• _Set problem_
Please print the lines between the one with "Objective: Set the" and the one with "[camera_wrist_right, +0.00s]", both ends included, exactly as written, with no pictures.

(Raw records)
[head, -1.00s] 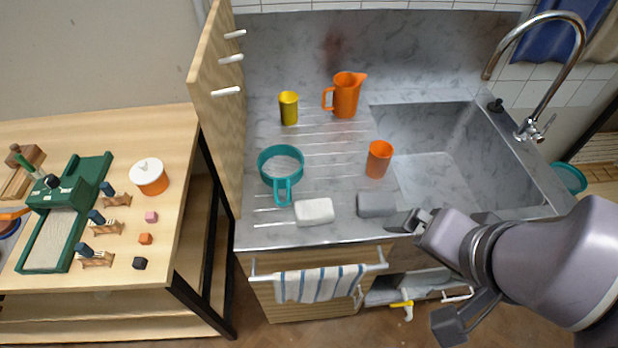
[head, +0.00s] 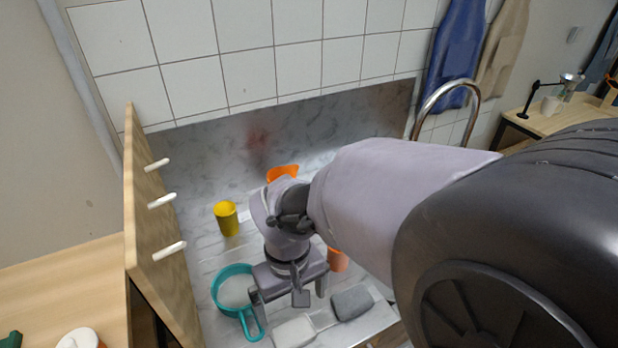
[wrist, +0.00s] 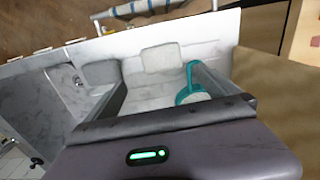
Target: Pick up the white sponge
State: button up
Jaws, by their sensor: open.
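The white sponge (head: 293,332) lies on the drainboard near the counter's front edge; its lower part is cut off by the bottom of the head view. The wrist view shows the whole sponge (wrist: 161,57), flat and lying beyond the fingertips. My gripper (head: 289,299) is open and empty, pointing down above the drainboard, a little behind the sponge in the head view. In the wrist view my gripper's fingers (wrist: 157,82) stand wide apart, with the sponge roughly between their lines and not touching them.
A grey sponge (head: 352,302) lies just right of the white one. A teal strainer (head: 216,287) stands to its left, close to one finger. A yellow cup (head: 227,218), an orange cup (head: 338,262) and an orange pitcher (head: 283,172) stand further back. A wooden panel with pegs (head: 150,215) rises at left.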

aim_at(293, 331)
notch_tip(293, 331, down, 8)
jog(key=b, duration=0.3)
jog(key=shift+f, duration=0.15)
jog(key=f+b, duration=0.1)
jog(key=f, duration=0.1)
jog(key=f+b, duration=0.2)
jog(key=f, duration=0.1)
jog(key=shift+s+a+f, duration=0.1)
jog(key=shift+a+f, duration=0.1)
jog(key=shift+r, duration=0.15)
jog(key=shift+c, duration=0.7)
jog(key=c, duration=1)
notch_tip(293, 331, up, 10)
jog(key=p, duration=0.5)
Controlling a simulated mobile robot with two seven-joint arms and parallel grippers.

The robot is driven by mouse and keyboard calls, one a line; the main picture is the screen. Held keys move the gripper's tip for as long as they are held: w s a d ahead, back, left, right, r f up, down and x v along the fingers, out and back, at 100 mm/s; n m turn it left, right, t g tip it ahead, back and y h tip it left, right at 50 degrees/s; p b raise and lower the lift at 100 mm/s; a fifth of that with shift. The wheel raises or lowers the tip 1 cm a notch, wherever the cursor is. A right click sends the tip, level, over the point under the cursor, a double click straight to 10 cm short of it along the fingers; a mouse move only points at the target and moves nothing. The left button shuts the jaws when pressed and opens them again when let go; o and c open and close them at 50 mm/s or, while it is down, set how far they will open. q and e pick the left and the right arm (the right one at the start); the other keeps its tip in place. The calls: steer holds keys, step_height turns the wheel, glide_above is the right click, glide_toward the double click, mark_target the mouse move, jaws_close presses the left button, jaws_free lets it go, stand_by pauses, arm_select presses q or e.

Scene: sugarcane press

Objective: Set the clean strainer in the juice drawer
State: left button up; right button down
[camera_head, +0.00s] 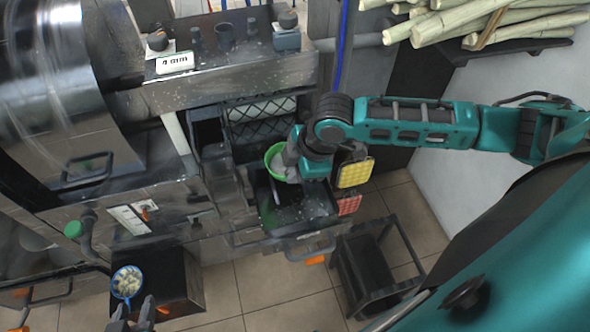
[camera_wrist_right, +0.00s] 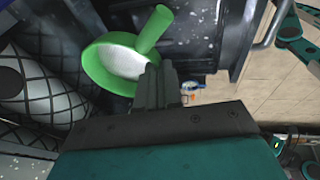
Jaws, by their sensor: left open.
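A green strainer (camera_head: 272,157) with a pale mesh bowl is at the left rear of the open juice drawer (camera_head: 318,203). In the right wrist view the strainer (camera_wrist_right: 118,62) is tilted, its handle pointing up and right. My right gripper (camera_head: 291,163) is over the drawer. Its fingers (camera_wrist_right: 160,84) are close together at the strainer's rim and seem shut on it; the exact contact is hidden. A blue strainer (camera_head: 127,283) full of pale bits is at the lower left.
A dark block (camera_head: 170,280) stands below the press, beside the blue strainer. A black stand (camera_head: 368,265) is on the floor right of the drawer. Yellow (camera_head: 355,173) and red (camera_head: 349,205) pads hang by my right gripper. Sugarcane stalks (camera_head: 470,20) lie at the upper right.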

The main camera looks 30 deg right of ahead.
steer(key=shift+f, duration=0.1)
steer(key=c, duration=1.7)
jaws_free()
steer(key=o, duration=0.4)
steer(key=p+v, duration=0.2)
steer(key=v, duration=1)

• _Completed task_
Objective: Set the clean strainer in the juice drawer
State: left button up; right button down
[camera_head, +0.00s] 
[camera_wrist_right, +0.00s] 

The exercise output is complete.